Death in Return for Dedication
Yaroslav Strombach: the tragic fate of the 44th Division commander
Among the Soviet military commanders in World War II there were few, if any, tsarist officers who joined Soviet Russia’s army in the wake of the October coup. It is commonly believed that officers who voluntarily joined the Red Army of Workers and Peasants were killed during the general pogrom of the military in 1937-1938. In reality, over 3,500 former officers had been exterminated much earlier, in 1930-1931.
General Yaroslav Strombach, a native of Czechoslovakia, was one of these officers. Last year marked the 110th anniversary of his birth. In the valley of the River Eger, which flows down from the high Krkonose (Giant) Mountains in the Czech highlands and empties into the Elba, lies the town of Louny, where Yaroslav Strombach was born on July 10, 1894, into the family of a print shop owner.
As a boy he mastered the violin and when he grew up, he began to help his father in the family business. Influenced by the newspapers that were published in the family print shop, he joined the labor movement. He would not develop a revolutionary consciousness for several more years, but the spirit of dissent had already captured the young man’s thoughts. During his studies at a commercial academy in the town of Plzen he came under the political influence of Social Democrats. The academy’s administration restricted students’ involvement in politics. When the famous liberal Tomasz Masaryk, then leader of the Czech Popular Party, who would soon be elected Czechoslovakia’s president (1918-1935), visited the town, the academy’s students were specifically forbidden to meet with him. Besides violating the ban, young Strombach reported on his meeting with the Czech Popular Party leader at a gathering of the local Social Democratic cell. Understandably, this upset the directory of the academy, who insisted that the young man’s father remove him from the school. Yaroslav then enrolled in a commercial academy in Prague. As he wrote later, “I dreamed of never following in my father’s footsteps.” This caused many disagreements in the family. The father wanted to expand his business in the capital and did everything in his power to involve his only son in his business.
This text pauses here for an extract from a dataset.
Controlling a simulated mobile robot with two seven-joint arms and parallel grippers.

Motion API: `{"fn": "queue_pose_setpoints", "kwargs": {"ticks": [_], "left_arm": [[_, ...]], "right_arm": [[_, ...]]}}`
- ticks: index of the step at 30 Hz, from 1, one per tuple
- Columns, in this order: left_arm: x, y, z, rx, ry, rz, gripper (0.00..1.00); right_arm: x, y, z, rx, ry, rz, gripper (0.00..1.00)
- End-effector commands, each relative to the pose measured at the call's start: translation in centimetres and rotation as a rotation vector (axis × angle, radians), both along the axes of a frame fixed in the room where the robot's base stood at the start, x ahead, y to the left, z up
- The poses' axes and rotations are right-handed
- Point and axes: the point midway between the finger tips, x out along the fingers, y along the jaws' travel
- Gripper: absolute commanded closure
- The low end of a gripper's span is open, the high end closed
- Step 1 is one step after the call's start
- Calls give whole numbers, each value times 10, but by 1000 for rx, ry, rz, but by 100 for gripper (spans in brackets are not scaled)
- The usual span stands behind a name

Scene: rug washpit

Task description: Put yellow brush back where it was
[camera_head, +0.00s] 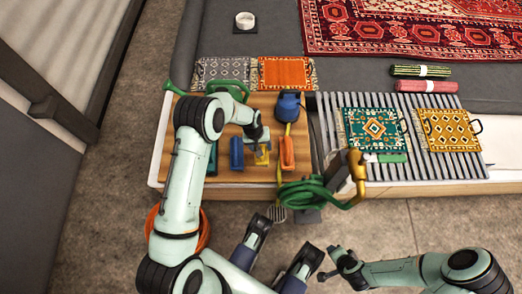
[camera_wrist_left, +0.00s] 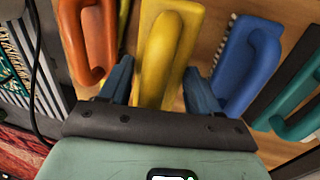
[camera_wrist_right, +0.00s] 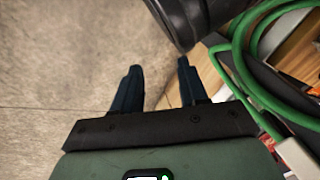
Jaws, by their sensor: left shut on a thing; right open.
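The yellow brush (camera_head: 263,157) is on or just above the wooden board (camera_head: 222,181), between a blue brush (camera_head: 236,153) and an orange brush (camera_head: 287,153). My left gripper (camera_head: 261,146) is over it. In the left wrist view the fingers stand on either side of the yellow brush's handle (camera_wrist_left: 168,45) and are shut on it. The blue brush (camera_wrist_left: 248,62) and orange brush (camera_wrist_left: 90,40) lie close on both sides. Whether the yellow brush touches the board cannot be told. My right gripper (camera_wrist_right: 160,72) is open and empty above the concrete floor.
A teal brush (camera_wrist_left: 290,105) lies beyond the blue one. A blue jug-like container (camera_head: 289,106) stands behind the orange brush. Small rugs (camera_head: 372,128) rest on a slatted rack.

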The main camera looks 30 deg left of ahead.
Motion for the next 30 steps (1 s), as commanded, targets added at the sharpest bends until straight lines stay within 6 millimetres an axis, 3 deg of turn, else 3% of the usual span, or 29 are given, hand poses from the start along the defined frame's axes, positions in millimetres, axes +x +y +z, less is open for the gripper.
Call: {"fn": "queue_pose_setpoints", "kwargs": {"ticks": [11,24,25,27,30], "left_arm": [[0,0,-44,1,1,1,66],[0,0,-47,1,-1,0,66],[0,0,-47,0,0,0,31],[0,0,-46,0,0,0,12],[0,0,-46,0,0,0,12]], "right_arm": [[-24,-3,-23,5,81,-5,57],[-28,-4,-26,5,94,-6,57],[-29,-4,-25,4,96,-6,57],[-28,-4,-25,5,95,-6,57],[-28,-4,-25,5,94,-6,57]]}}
When the First World War broke out, Yaroslav Strombach was called up to the Czech army. After basic military training he was sent to the eastern front as part of an infantry corps, where he fought against his fellow Slavs. In September 1915 he, along with many other soldiers, was taken prisoner by the Russian army. Early the following year he joined the Czechoslovakian Legion, which the tsarist government formed from Czech and Slovak POWs and subsequently expanded into a corps. As a noncommissioned officer, he served in a unit that was part of the Russian army reserve stationed outside the town of Sarny, now in Ukraine’s Rivne oblast.
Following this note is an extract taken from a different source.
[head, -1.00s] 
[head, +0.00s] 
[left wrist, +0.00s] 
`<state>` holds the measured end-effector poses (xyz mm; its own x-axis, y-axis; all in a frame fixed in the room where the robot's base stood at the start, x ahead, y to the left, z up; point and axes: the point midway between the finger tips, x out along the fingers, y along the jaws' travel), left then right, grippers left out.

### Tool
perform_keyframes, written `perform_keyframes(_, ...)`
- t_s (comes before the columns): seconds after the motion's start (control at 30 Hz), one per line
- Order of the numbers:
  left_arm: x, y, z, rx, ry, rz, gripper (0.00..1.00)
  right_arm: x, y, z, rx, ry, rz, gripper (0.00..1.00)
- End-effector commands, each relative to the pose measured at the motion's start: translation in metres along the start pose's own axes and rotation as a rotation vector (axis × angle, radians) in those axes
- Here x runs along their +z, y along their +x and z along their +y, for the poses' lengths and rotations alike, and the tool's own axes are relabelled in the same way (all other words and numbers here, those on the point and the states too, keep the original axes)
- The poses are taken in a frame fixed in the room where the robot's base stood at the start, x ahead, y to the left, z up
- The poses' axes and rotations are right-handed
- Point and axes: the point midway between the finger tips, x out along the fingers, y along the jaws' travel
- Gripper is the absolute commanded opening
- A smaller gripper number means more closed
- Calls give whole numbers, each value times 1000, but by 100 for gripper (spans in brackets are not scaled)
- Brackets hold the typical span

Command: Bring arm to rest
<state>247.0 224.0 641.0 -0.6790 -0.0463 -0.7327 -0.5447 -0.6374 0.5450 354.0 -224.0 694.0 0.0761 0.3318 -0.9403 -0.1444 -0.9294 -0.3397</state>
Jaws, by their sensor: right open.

The February revolution of 1917 took him somewhat by surprise. It brought quite a few changes to the political mood of the volunteer soldiers. Strombach was appointed platoon commander and elected to head the company committee, and later became a member of the regiment and brigade committees. He followed the political events in his homeland closely. Russia received Tomasz Masaryk, head of the Czechoslovakian National Council. Established in Paris, the council was a kind of national government in exile. In April 1917 Masaryk organized the Kyiv congress of deputies from Czech and Slovak volunteer military divisions of Russia, which subsequently formed the Separate Czechoslovakian Army Corps.
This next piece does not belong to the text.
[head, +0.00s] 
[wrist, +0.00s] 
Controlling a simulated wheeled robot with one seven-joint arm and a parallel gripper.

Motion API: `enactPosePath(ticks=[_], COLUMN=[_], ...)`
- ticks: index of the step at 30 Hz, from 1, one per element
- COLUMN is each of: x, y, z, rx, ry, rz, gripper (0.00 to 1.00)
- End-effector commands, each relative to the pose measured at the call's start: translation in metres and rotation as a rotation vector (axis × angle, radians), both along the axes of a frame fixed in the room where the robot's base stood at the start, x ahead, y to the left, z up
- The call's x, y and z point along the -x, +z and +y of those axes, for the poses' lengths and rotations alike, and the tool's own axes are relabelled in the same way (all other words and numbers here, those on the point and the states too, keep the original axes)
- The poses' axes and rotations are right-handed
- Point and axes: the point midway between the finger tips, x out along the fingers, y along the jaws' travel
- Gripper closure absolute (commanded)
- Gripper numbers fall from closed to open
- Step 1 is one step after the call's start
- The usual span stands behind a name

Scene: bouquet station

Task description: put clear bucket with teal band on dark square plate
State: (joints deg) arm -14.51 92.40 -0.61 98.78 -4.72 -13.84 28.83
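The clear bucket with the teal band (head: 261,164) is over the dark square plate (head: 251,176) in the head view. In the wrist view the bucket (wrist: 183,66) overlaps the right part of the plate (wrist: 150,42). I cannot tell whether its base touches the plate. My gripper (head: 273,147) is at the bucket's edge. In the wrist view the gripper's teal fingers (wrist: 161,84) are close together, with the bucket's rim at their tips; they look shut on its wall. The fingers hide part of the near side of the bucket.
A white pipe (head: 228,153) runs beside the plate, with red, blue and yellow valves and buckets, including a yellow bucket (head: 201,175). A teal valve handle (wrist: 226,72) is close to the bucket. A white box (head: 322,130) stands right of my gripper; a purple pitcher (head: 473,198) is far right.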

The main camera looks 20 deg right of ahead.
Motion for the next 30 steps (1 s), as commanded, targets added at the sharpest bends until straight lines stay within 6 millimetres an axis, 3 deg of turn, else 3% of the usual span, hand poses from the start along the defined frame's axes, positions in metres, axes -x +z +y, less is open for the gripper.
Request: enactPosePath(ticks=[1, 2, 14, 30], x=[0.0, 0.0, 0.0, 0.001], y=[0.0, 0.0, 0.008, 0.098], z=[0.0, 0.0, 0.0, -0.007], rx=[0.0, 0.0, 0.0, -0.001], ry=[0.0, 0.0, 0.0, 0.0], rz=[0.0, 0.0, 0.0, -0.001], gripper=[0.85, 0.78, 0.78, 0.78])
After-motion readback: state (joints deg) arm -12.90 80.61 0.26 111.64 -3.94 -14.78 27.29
At the congress of military deputies he began to “breathe the Bolshevik air,” as Yaroslav Strombach put it, i.e., he adopted the ideology of the Bolshevik soldiers, who were instrumental in sparking a dramatic change in his political outlook. The Czech published several belligerent articles. After the Bolsheviks staged the October coup, the Czechoslovakian Corps kept its allegiance to the previous Russian government. As a result, it was turned over to the Czechoslovakian National Council, which obtained permission from the new Russian government to evacuate the corps to France via Siberia and Vladivostok. The Czech section of the Communist Party’s Central Committee asked Yaroslav Strombach to recruit soldiers for the new Russian army from the Czechoslovakian legions: he knew the Czech military and many of them were personally acquainted with him. Strombach agreed. He selected Penza as his new duty station, where he worked intensively to recruit soldiers from among Czechoslovakian troops stationed at the railway terminal. On instructions from the Supreme Command a disarmament commission was formed, and Strombach was appointed commander of a newly formed military unit of Czechoslovakian internationalists. Strombach’s fellow countrymen tried their best to talk the Czech commander into returning home with the last troop train. He was guaranteed instant promotion to officer rank at the headquarters of the Czechoslovakian Corps, with the added bonus that he would be returning to his “free and democratic” homeland. Convenience, however, wasn’t one of Strombach’s priorities. Instead, he was becoming involved with the Red Army that was just being created.
During the Christmas holidays in 1918, Yaroslav Strombach was appointed commander of a unit called the Czech International Platoon. It entered Saratov after the provincial government announced that the city was in danger to suppress a mutiny staged by the leader of the Orenburg Cossack Government, Ataman Aleksandr Dutov. The multinational platoon was renamed the First International Regiment of Penza. Among its fighters were Czechs, Germans, Slovaks, Hungarians, etc. There were over 250 international platoons in Russia during the Civil War. At the time of the Uralsk offensive Yaroslav Strombach was appointed commander of the recently formed division of Ural regiments, and shortly thereafter he became the commander of the Novo-Zensk Division.
By the time the German forces launched their offensive in the Baltic republics, Strombach was commander of the newly formed Third Brigade of the Eleventh Rifle Division. He fought outside Reszyce (now Rezekne, Latvia), Mytava (now Jelgava, Latvia), and as part of a military group outside Verro (now Viru, Estonia). When his regiment was carrying out a battle maneuver in the cold spring weather, Strombach and 6 reconnaissance troopers had to swim across a flooded river. He survived the crossing and even managed to preserve his treasured party ticket and a photograph of his bride-to-be. The military leadership offered to reward him with a gold watch or 5,000 rubles from the Estonian Labor Republic. He accepted the latter, since he needed the money for his upcoming wedding.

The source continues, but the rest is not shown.